**Records for processing**.
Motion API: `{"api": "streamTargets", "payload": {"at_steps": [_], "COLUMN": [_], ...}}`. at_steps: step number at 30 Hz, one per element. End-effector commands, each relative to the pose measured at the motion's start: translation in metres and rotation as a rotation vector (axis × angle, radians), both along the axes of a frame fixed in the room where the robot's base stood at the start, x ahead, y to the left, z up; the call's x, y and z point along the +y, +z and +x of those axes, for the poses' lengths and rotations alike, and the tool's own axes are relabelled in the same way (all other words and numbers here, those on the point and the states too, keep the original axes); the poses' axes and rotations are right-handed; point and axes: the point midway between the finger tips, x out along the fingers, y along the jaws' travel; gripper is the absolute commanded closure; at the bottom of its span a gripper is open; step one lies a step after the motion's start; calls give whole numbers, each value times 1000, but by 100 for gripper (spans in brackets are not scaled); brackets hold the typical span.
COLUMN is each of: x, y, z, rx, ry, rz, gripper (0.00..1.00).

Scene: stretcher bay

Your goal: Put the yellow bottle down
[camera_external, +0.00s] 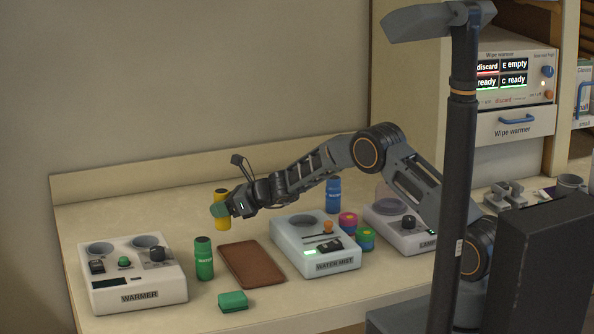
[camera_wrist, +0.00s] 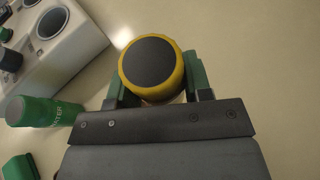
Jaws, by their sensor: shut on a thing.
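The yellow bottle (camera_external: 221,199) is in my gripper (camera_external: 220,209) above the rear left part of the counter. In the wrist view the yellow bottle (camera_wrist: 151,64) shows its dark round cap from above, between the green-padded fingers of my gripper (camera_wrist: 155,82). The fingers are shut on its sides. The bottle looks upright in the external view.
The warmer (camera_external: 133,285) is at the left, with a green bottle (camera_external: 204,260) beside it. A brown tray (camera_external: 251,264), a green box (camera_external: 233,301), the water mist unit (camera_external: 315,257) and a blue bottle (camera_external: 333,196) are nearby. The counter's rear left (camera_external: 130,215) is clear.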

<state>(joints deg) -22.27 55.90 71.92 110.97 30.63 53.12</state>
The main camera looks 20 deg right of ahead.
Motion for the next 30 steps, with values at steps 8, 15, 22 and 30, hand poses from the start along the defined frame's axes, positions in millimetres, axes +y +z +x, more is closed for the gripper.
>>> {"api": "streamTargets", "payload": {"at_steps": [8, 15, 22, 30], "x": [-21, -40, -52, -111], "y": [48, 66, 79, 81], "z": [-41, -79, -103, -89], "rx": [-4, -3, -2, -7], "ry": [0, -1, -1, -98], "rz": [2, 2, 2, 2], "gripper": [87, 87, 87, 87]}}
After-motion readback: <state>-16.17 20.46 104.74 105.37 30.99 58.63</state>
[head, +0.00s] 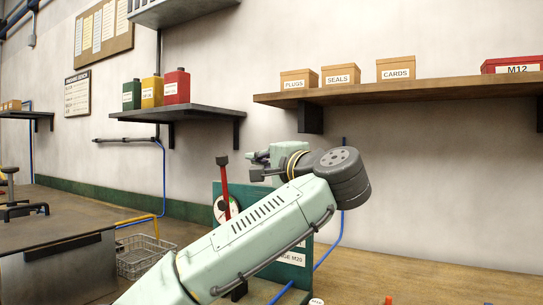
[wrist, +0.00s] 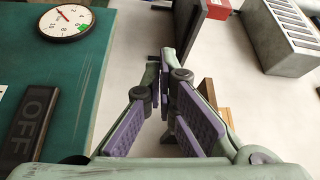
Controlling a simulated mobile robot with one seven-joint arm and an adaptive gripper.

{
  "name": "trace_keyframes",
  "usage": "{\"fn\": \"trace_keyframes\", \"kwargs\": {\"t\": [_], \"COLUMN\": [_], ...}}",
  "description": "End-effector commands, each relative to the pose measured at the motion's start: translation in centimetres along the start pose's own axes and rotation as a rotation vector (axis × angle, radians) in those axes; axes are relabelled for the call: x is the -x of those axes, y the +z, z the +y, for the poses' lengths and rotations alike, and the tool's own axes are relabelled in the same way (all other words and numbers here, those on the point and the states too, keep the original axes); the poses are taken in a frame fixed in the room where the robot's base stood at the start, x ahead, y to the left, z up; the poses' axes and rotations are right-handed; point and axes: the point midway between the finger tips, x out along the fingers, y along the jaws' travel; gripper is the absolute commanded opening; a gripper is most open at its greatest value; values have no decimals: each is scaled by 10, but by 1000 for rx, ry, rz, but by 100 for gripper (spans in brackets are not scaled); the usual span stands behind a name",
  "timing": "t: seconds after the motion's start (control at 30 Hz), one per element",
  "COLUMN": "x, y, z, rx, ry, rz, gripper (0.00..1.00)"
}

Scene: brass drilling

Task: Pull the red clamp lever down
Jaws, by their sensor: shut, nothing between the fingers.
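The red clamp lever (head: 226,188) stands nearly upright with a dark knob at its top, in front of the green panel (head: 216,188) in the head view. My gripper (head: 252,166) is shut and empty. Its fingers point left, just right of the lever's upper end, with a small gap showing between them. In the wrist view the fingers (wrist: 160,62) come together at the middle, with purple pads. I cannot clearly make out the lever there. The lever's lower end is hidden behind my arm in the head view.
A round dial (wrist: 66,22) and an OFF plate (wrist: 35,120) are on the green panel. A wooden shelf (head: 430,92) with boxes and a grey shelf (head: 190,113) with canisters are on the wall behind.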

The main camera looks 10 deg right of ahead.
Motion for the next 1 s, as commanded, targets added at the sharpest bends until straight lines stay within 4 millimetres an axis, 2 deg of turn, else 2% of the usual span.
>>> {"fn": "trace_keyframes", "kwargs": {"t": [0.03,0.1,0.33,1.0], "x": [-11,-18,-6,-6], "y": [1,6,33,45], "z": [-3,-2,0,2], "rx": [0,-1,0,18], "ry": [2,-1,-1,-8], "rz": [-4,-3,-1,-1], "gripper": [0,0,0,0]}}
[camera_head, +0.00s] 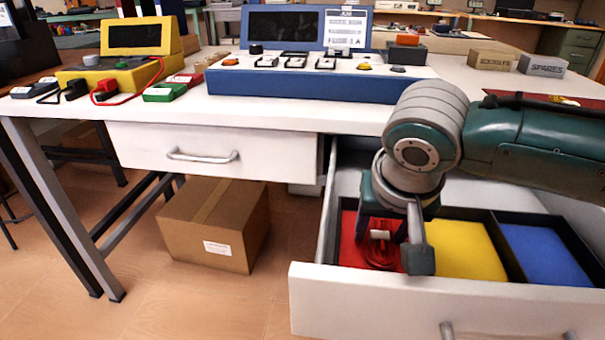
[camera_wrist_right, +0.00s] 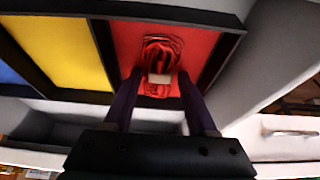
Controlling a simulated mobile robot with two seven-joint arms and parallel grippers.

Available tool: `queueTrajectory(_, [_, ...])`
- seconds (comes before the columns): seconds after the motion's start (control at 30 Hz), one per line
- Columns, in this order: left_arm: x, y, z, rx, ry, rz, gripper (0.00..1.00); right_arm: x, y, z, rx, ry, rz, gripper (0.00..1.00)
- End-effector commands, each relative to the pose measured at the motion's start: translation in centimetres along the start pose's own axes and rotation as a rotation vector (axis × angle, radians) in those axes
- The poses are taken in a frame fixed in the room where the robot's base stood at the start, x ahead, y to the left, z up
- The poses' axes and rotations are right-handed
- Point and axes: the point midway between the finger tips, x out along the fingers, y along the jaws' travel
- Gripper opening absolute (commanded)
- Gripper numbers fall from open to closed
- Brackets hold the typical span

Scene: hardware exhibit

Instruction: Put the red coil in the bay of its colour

**Goal**. Go through the listing above and locate each line that holds the word "simulated". Copy those lines.

**Exercise result**.
Controlling a simulated mobile robot with one seven-joint arm and an adaptive gripper.
Controlling a simulated mobile robot with two seven-joint arms and parallel grippers.

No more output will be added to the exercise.